Planning for exports
May 4th, 2012 | By Merrick Peiris | Category: ManagementSuccessful Export Marketing for SMEs
If a small company is to embark on an export driven development program, the issues of globalization would not be on how to protect local markets, but on how to compete in an open market and succeed.
Unlike in countries such as Australia and Canada with large mineral resources to export, or The Middle East with extensive oil reserves, or China with extensive land and labour resources, a small company in a developing nation with only limited resources needs to look at added value to exploit export opportunities.
With the opportunities in a fast growing global market and the developments in IT, small companies can be successful in a free global economy by, adding value and strategically managing export development and by embracing IT as a competitive weapon for the export marketing process.
Strategic management and IT opens the door for export marketing to small and medium scale enterprises as well as to large scale operators. Economies of scale in export marketing as well as small scale niche markets offer many opportunities to small organization with strategic management capabilities.
The global market needs to be analyzed using statistics and case studies within a global operator perspective. Strategic management tools should be used to analyze macro and micro economics effecting export marketing, including effects of globalization on local and export market competitiveness.
Effects of FTAs and protectionist policies with examples from existing export markets plus potential new markets needs to be considered when using strategic analysis tools. Recent statistics show how Political, Social, Environmental, Economic and Technological changes affect both local and global markets.
The use of IT and internet, needs to be taken into consider market research and statistical analysis and why information management becomes a vital factor in market analysis. The emphasis will be on how IT can affect bargaining power amongst the five forces and along the value chain.
The importance of product development with “knowledge based research investment” that can create the most powerful competitive tools and barriers to entry can be discussed. A company’s ability to make sufficient profits to invest in continuous developments in products and markets needs to be considered when embarking on an export marketing strategy.
An important question that every SMI needs to consider is “why export?”
“Nations can be industrialized not by building factories, but by creating markets”.
A company must identify and develop marketable products and create a market to trade successfully. Gone are the days when one product sells anywhere. Today the product must meet global standards and local needs. With globalization comes global-localization. That is to service local needs globally.
With the need for global localization comes the need for CRM using IT.
Finding buyers for your services depends on the 4 P’s of your marketing mix plus the most important strategic P that is your “Partner/s”. Are you looking at existing distribution channels or do you need to create new channels? What would be the cost of creating and maintaining such channels?
Negotiating to sell your goods and services depends on one important factor. That is Information. Information about your buyer, the consumer or end user, the market and most importantly, the knowledge of the service you can provide.
The quality of service can be defined as fitness for purpose. The value of the product and service you provide includes “when available”, “where”, and “for how long”. Discuss if the value you offer could be provided profitably in your target area.
The use of IT in database management and the ease of use and security should be considered. How valuable are your information and how secure is it?

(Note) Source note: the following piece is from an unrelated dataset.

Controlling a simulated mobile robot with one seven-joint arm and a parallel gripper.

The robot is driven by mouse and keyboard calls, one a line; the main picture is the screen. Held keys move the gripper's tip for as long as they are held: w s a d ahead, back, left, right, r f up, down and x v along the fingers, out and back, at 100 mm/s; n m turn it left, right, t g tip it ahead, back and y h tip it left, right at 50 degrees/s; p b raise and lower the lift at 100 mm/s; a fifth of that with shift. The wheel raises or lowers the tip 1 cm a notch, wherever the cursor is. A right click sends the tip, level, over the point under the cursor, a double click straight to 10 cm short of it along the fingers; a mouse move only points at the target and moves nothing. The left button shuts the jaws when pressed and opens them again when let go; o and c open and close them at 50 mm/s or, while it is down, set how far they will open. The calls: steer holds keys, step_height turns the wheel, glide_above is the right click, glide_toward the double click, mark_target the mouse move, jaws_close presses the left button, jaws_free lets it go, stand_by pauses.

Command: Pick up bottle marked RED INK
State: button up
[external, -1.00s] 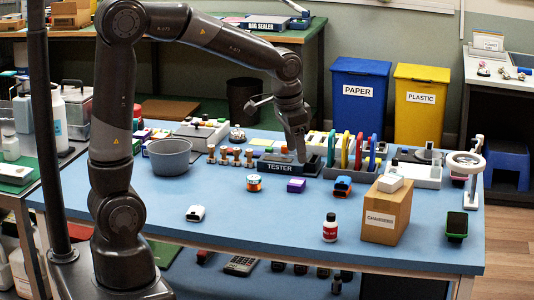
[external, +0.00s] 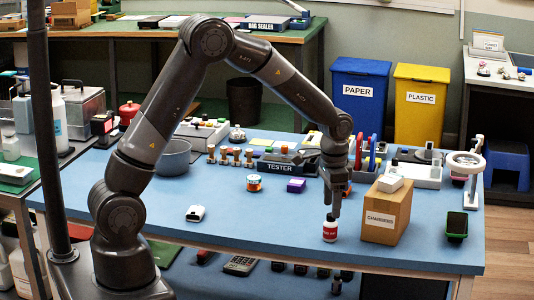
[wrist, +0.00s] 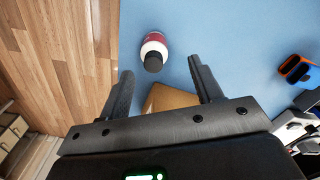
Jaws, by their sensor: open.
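The bottle (external: 330,232) is small and white with a red label and a dark cap. It stands upright on the blue table, left of the cardboard box marked CHARGERS; its lettering is too small to read. In the wrist view the bottle (wrist: 154,50) lies ahead of and between the open fingers, with its black cap facing me. My gripper (external: 333,206) points down just above the bottle. In the wrist view my gripper (wrist: 162,80) is open with nothing between its fingers.
A blue-orange device (wrist: 297,70) lies off to the right in the wrist view. The blue table (external: 265,225) is clear left of the bottle. Its front edge is near.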

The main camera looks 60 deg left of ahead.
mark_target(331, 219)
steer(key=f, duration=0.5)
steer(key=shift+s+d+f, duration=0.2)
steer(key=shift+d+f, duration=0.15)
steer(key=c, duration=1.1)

The products and services promotion should be targeted to be efficient and cost effective. Unless your organization has clearly defined your target market this cannot be done and a large part of your promotional budget may be going to waste. Internet should be used in conjunction with other market research and promotional tools to target your market. Getting to the decision maker is the most important aspect in export promotions and marketing.
Some organizations embark on an export promotions project but abandon after one or two shipments. This is mainly due to a lack of initial planning and market research. Export promotions fail mainly due to problems in one or more of the following areas
Cash flow, profits and seasonal adjustments
Quality and economies of scale
People, standards and procedures
Managing information and marketing channels
Cash flow has become one of the main causes for exports promotions to fail because it is significantly different to local sales and distribution. Large chunks of cash gets tied up with one or two orders. As a result, part of the profit margin goes for financing cash flow difficulties.
Export insurance policies usually do not cover against any quality problems or quality related disputes. Quality of service must be understood by both parties and ensuring that goods are received by the customer in the expected quality is the responsibility of the exporter.
Managing your people, standards and procedures should not be a cumbersome and restrictive process. They should not stifle human creativity, but at the same time should set down levels of expectations. Empowerment should not be taken as relegation of responsibility, but delegation of authority. It should lead to creativity and improved productivity.
Any organization engaged in export management should consider the value of information and how it is managed. Export marketing is about information and the application of IT would ensure longer term competitive advantage. What ever product you export, export marketing is about providing a service and managing information.
Managing marketing channels is also about managing information. The intrinsic value in any organization’s partnerships and marketing channels is based on the effectiveness of information flow.